Perhaps the new hero of the cooler-headed side of this latest Brexit debacle comes in the unlikely form of Lady Hale, the hitherto-little-known 74-year-old female president of the Supreme Court

On Tuesday, eleven Supreme Court justices unanimously decided that Boris Johnson’s five-week prorogation of parliament was unlawful. The prorogation was ultimately declared null and void, and MPs duly returned to the Commons the following morning.

Alas, what happened next proved a less edifying chapter in our political history: Johnson and his roaring foghorn of an Attorney General, Geoffrey Cox, set the tone for a fractious day’s debate by repeatedly offering no apology or contrition in their addresses to the House, and instead spent much of Wednesday ratcheting up the already seething rhetoric with soundbites about a “dead parliament”, a “surrender bill”, and considerably worse than that. Sadly the words of the calmer, more reasoned members of the House were either lost in the uproar, or shoulder-barged aside; if you were looking for a hero here, you’d either not be able to hear them, or be grimly found wanting. 


On a more encouraging note, then, perhaps the new hero of the cooler-headed side of this latest Brexit debacle comes in the unlikely form of Lady Hale, the hitherto-little-known 74-year-old female president of the Supreme Court. 

Born in Yorkshire in 1945, Lady Hale was one of just six women out of more than a hundred law students who graduated from Cambridge in 1966. Called to the bar just three years later, she went on to become the first woman (and the youngest person ever) appointed to the Law Commission in 1984; was made professor of Law at Manchester University in 1986; was appointed Queens Counsel in 1989; became the first female Lord of Appeal in Ordinary in 2004; the first female justice of the Supreme Court in 2007; and its first female president in 2017. Or, as the Daily Mail put it, she is a “former barmaid.” 

One thing the Mail did get right in their coverage of Lady Hale, however, was to note her unique sartorial flair: from a climbing tree frog to a huddled fox to a glitteringly bedazzled dragonfly, it’s fair to say Lady Hale has one extraordinary collection of zoological brooches. And when she delivered the Court’s excoriating ruling on the PM’s prorogation on Tuesday, she happened to be sporting a particularly eye-catching spider—which brings us to this week’s Word of the Week. 

To be ettercapped, or etter-copped, is to be stung or bitten by a spider.
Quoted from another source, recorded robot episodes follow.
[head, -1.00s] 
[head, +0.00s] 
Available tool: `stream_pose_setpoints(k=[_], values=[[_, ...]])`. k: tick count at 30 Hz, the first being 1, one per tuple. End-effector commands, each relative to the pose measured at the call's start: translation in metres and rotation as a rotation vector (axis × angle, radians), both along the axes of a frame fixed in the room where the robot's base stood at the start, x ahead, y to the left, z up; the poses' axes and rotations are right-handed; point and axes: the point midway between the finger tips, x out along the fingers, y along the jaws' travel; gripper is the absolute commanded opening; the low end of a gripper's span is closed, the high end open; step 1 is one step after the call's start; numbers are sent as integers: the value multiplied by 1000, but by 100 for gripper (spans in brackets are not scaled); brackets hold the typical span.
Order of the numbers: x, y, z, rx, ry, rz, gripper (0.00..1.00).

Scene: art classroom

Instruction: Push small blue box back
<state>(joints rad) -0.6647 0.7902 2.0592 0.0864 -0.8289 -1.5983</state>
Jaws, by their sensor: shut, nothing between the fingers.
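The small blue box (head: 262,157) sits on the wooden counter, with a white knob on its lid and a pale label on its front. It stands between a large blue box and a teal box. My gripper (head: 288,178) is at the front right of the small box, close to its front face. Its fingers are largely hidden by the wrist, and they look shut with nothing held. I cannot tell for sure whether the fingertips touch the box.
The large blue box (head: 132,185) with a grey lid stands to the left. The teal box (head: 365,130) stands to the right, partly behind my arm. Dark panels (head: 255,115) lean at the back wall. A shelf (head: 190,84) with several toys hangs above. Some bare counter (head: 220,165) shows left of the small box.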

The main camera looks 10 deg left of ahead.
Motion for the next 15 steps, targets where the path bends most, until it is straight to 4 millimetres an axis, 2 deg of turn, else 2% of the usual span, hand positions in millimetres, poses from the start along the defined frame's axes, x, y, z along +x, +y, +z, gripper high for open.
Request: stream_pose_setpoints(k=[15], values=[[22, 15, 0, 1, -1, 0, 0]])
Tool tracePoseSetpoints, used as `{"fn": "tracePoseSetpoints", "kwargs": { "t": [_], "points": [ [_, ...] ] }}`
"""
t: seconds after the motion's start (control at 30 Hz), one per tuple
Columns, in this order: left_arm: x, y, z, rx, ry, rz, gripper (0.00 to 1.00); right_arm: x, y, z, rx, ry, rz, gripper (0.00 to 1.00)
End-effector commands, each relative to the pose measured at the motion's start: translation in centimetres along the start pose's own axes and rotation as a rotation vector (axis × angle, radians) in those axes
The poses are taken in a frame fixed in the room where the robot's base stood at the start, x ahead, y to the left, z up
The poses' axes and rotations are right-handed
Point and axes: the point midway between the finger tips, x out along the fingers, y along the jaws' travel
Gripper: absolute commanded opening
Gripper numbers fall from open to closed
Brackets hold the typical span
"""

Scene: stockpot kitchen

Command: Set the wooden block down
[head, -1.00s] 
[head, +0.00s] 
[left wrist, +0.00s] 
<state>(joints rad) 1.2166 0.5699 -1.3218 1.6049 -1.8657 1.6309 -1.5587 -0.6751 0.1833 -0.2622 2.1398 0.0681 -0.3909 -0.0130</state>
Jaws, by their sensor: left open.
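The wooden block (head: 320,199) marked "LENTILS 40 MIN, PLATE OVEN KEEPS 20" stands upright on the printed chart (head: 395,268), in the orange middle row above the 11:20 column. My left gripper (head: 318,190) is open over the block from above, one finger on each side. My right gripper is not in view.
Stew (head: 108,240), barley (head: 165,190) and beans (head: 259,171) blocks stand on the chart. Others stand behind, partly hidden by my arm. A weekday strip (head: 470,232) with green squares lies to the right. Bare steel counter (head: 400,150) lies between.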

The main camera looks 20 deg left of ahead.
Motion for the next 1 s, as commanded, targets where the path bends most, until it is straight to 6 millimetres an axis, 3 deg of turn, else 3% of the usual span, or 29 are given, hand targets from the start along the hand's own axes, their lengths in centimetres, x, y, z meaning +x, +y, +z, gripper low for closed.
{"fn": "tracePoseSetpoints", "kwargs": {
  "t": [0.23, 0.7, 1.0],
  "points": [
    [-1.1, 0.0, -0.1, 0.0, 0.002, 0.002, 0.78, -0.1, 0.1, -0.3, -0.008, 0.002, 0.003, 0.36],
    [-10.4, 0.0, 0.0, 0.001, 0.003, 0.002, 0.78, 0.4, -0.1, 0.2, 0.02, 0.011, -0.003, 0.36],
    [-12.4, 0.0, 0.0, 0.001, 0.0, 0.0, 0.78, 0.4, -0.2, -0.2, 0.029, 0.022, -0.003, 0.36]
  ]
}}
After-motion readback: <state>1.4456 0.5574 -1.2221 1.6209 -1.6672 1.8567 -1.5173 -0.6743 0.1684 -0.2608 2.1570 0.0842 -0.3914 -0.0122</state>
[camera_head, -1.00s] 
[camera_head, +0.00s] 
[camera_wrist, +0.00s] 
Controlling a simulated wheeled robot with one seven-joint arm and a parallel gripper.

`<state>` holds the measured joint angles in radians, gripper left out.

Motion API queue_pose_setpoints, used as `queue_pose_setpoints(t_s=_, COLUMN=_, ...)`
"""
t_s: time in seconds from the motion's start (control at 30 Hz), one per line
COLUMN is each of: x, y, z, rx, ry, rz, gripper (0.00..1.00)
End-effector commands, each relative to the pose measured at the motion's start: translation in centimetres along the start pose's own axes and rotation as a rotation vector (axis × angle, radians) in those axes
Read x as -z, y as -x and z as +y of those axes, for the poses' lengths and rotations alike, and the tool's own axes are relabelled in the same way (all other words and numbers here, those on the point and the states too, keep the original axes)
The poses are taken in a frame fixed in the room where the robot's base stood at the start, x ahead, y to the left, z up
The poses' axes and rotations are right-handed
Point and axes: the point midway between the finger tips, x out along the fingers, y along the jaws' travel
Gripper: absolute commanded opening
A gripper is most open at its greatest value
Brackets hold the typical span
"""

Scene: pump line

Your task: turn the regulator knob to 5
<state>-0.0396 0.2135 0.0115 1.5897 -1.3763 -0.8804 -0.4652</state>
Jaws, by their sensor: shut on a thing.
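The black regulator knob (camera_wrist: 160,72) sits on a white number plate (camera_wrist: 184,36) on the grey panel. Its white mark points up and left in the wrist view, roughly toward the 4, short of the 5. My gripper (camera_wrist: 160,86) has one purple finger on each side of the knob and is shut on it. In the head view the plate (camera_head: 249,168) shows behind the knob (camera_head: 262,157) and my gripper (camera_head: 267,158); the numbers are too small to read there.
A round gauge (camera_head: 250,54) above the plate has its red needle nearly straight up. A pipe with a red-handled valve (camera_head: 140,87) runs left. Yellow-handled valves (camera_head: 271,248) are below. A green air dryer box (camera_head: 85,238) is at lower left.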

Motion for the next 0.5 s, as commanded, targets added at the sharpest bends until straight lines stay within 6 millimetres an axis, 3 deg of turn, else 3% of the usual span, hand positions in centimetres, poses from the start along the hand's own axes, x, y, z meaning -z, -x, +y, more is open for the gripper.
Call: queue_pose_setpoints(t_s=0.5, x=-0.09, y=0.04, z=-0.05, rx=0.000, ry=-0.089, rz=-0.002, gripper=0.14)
The word originated as variant of attercop, an Old English name for a spider that quite literally means “poison head”. Although spider (itself an Anglo-Saxonism, whose ancient roots literally mean “spinner”) eventually became the standard term, attercop survived for a time in a number of regional dialects of English, both in its original meaning and, more figuratively, as a nickname for a grumbling, peevish complainer. (The “cop” at the end of attercop, incidentally, also survives today as the “cob” in cobweb.)

It was in those dialects that attercop morphed over time into an array of curious variants, like ettercap, ethercop and adthercop; the adjective etter-capped—literally, “bitten by an attercop”—is first recorded in the early 1700s.